Columnar storage stores data column by column, making the simultaneous accesses to multiple columns random and discontinuous. The more columns accessed, the more random the accesses. Random accesses to the HDD will seriously affect performance due to time-consuming head jumps, even worse than the performance with row-based storage, which enables continuous column accesses, when a lot of columns are being accessed or the total number of columns is small. Concurrent tasks (and parallel processing) will further exacerbate the random access problem. Though the disk retrieval suffers from head jumps with concurrency computing in row-based storage, the degree is much smaller. With columnar storage, one concurrent task will generate multiple concurrent access requests (the number of involved columns); with row-based storage, one concurrent task only generates one concurrent access request.
One solution is to increase the buffer area for storing the retrieved data to reduce the proportion of the seek time.

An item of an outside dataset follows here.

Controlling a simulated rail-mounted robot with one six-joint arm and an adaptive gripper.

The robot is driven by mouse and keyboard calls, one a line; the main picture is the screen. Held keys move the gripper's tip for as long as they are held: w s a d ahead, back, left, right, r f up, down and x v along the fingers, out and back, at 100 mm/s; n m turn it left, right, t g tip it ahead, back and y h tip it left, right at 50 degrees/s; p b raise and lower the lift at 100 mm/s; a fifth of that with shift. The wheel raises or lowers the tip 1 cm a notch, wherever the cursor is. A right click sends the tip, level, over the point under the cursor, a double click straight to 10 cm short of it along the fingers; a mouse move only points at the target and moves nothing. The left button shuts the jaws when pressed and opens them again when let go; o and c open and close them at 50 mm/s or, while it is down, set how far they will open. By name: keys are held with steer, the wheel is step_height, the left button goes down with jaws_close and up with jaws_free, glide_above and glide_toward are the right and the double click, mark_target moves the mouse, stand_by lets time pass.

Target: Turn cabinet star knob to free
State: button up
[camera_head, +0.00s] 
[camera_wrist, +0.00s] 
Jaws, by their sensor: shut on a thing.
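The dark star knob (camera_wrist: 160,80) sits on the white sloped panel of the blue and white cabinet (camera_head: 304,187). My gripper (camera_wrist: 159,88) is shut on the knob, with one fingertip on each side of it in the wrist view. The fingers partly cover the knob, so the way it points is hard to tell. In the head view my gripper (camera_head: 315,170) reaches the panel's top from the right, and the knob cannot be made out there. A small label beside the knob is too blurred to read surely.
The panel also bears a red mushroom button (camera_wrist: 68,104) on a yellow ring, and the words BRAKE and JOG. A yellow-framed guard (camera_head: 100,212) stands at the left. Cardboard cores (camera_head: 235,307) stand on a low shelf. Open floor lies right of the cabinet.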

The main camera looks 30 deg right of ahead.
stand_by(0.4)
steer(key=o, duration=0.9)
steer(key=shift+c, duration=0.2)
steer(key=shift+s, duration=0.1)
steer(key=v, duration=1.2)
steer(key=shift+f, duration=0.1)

But setting buffer area for each column consumes a large amount of memory space if there are a lot of involved columns. The other is to add more hard disks and store columns on different hard disks. As columnar storage is generally applied to scenarios involving a large number of columns, the number of columns is usually far more than that of hard disks that can be installed on a machine and disk access conflict often occurs.
Yet the columnar storage is more friendly with the SSD that hasn’t the seek time problem.
The commonly-used indexing technique is intended to locate desired records from a large data set according to key values. The nature of indexing is sorting, as mentioned in a previous article. An index records addresses of both the ordered key values and their corresponding records in the original data table. With row-based storage, the position of a record can be represented by one number. But with columnar storage, each column of a record has its own position and, in principle, should be all recorded, making an index table that is almost as large as the original table. Accesses become much more complicated and space consumption is large. It’s no better than the method of copying the original table and then sorting it.
You might say we can store only the address of one column for a record and then calculate the addresses of the rest of the columns. Sizes of field values of certain data types, like string, are unfixed, and those of values of other data types, like integer and date, which generally have fixed sizes, may turn unfixed thanks to compression technique often used with columnar storage. If all field values are stored in fixed sizes, the index becomes simple and access speeds up, but the data amount increases, leading to a less cost-effective traversal, which is the operation for which the columnar storage strategy is mainly used.
A commonly-used real-life method is dividing the original table into a number of data blocks. For each block, data is stored in a column-based format. The index is created on the blocks to quickly locate the block where the data sits. Then only the in-block data scanning is needed.
This block-based index has a lower performance than the row-based index because of the extra in-block scanning. If the original data table is ordered by index key values (usually the index key is the original table’s primary key), it’s easy to locate the blocks (most of the time only one block) holding the target data, with bearable performance loss. This index type applies to scenarios where records are located according to unique key values. If the original data table is unordered by the index key, the block-based index is useless. It’s possible that the target data falls in nearly all blocks, causing a similar performance to the full table scanning.
Multithreaded parallel processing is a must to make full use of the capability of multi-core CPU. Having data segmented is necessary for performing parallel processing.
Two basic requirements for data segmentation: almost equal data amount in each segment (making a balanced task allocation among threads); dynamic segmentation (because the number of threads can’t be predicted). It’s easier to segment data with the row-based storage. We can make a mark at the end of each record (or of every N records) to evenly divide data into K segments according to the number of bytes. The ending mark in each segment is the starting point of the next segment. This is unfeasible with columnar storage because the sizes of field values may be unfixed. Segmenting points within columns may not fall in the same record, resulting in mismatched data.
Block-based segmentation strategy is a common solution to the columnar storage segmentation problem. The unit of segmentation is block, where data won’t be further divided to be processed in parallel. Here is a dilemma. On one hand, the number of blocks should be large enough to enable a dynamic segmentation (because you can’t get 10 segments from only 5 blocks). As a contemporary computer generally has many CPU cores, nearly 100 blocks are needed to achieve a flexible, balanced segmentation. On the other hand, too many blocks means the columnar data is physically divided into many discontinuous blocks, making the traversal code very complicated and causing the retrieval of useless data between two blocks. For an HDD, there’s also the seek time problem. The more the blocks data is divided into, the more serious these problems become. Only when the space the columnar data in a block used is much larger than the buffer area for storing retrieved data, the proportion of the time spent in retrieving useless data and the seek time will become relatively small. This requires that there should be a sufficient large number of records in each block. In other words, data amount is crucial for processing data in columnar storage format in parallel. With an HDD (including a disk array that contains a large group of HDDs), normally there should be at least one billion records in one table on a single computer, with the data amount reaching above 100G. The parallel processing won’t give a noticeable increase to the performance if the data amount isn’t large enough. This is the problem the multidimensional analysis, for which the columnar storage strategy is particularly suitable, faces. Besides, the size of each block is pre-determined, but neighboring blocks can’t be physically combined while data is continuously added. Consequently, the number of blocks is ever- increasing, bringing management challenges, which demand a special scalable space to store the index of the blocks.
These problems, however, can’t deny the great advantage of the columnar storage in handling read-only computing scenarios, but any impetuous use of the technique need to be avoided. For data warehousing products, it’s appropriate to allow the system administer, or the user, to decide whether or not the columnar storage is used, how to divide columnar data into blocks, which part of data needs to be stored in a columnar format, and which part of data needs to be handled with both row-based storage and columnar storage to achieve higher performance through data redundancy.